DIRECTION ▸
Pull each line holding the word "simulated" from the data.

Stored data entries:
--------

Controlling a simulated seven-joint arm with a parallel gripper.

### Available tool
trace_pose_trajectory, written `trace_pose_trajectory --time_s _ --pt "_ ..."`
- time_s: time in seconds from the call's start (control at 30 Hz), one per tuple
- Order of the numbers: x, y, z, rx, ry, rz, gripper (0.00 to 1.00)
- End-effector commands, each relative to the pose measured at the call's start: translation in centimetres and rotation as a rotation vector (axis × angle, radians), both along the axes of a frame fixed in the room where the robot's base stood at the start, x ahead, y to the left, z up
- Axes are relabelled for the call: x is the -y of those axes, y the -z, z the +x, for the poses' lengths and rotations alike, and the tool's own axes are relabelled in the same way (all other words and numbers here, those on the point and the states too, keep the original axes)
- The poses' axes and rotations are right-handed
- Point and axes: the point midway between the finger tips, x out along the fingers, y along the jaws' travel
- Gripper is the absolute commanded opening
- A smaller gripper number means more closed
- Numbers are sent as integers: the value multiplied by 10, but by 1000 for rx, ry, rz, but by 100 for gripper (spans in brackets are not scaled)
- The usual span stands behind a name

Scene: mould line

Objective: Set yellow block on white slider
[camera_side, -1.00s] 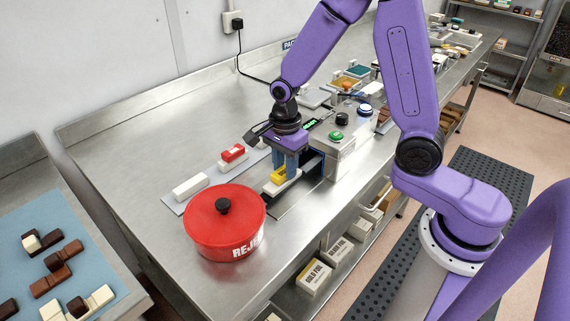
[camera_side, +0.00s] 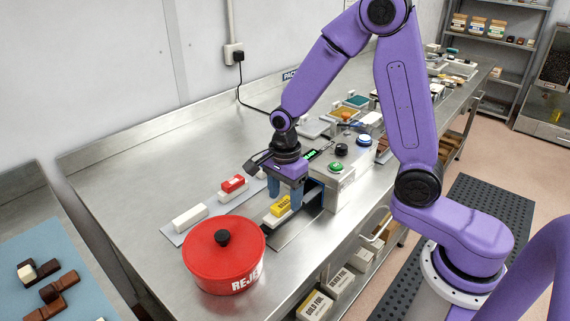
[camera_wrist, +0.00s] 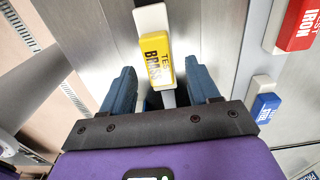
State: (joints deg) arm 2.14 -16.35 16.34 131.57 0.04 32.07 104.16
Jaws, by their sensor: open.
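The yellow block (camera_side: 281,206), marked "TEST BRASS" in the wrist view (camera_wrist: 157,59), rests on the white slider (camera_side: 272,219). The slider also shows in the wrist view (camera_wrist: 150,18), its white end past the block. My gripper (camera_side: 284,194) is open just above and behind the block in the side view. In the wrist view its two blue fingers (camera_wrist: 163,92) stand wide apart, one to each side of the block's near end, with gaps between them and the block. The slider's track is partly hidden by my gripper.
A red lidded pot (camera_side: 222,262) stands close at the front left. A red block (camera_side: 233,184) and a blue block (camera_wrist: 266,107) sit on white pieces on a pale strip. A machine box with a green button (camera_side: 336,167) stands to the right.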

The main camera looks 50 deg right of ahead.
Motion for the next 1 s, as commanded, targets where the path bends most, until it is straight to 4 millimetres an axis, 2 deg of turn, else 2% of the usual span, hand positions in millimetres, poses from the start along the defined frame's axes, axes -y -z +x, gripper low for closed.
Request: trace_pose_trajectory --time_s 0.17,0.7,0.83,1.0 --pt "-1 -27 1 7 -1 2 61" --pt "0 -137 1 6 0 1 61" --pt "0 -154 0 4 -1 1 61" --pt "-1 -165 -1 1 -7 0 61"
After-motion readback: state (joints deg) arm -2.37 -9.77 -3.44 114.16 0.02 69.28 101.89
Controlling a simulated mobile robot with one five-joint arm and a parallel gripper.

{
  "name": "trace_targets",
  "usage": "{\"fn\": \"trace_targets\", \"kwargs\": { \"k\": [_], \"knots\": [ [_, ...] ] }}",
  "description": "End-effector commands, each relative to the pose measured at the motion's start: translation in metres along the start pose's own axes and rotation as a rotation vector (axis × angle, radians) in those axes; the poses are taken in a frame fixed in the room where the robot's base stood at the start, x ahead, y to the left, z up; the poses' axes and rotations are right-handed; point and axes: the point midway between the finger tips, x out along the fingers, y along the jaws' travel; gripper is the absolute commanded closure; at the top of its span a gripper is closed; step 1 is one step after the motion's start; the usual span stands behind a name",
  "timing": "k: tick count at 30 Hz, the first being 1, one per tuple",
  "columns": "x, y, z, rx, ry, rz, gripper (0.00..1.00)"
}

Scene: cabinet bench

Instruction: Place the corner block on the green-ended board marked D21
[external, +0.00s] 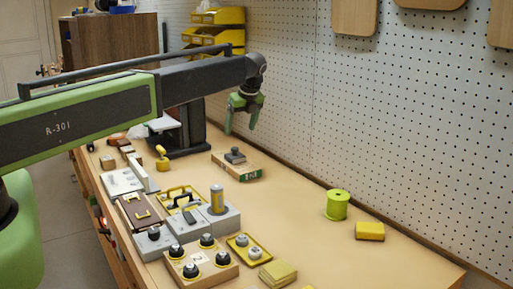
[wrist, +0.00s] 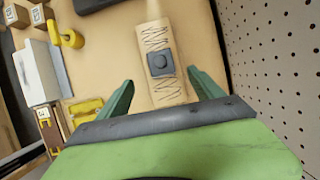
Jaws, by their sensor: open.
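The board has a green end with a small marking, too small to read. A dark grey square block with a raised knob (external: 235,156), likely the corner block, sits on top of the board. In the wrist view the block (wrist: 161,63) lies near the middle of the board (wrist: 152,33), beyond and between my two green fingers (wrist: 160,80). The fingers are apart from it. Zigzag lines mark the board's top on both sides of the block.
A dark machine stand (external: 185,132) is behind the board. Yellow trays, grey boxes and a knob panel (external: 205,270) crowd the bench's left side. A green spool (external: 337,204) and yellow sponge (external: 370,231) lie to the right. The pegboard wall (external: 400,120) borders the bench.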

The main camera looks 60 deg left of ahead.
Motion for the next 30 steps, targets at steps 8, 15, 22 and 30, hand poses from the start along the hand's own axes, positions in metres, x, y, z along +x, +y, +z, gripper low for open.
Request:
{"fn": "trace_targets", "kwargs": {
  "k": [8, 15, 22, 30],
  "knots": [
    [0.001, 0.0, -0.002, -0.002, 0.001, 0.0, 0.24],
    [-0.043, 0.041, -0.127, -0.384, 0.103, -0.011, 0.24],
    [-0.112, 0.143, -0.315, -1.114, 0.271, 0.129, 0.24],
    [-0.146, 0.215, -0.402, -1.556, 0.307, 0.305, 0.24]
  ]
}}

--------

SOLUTION BELOW ▸
Controlling a simulated seven-joint arm with a parallel gripper.
Controlling a simulated mobile robot with one five-joint arm and a parallel gripper.

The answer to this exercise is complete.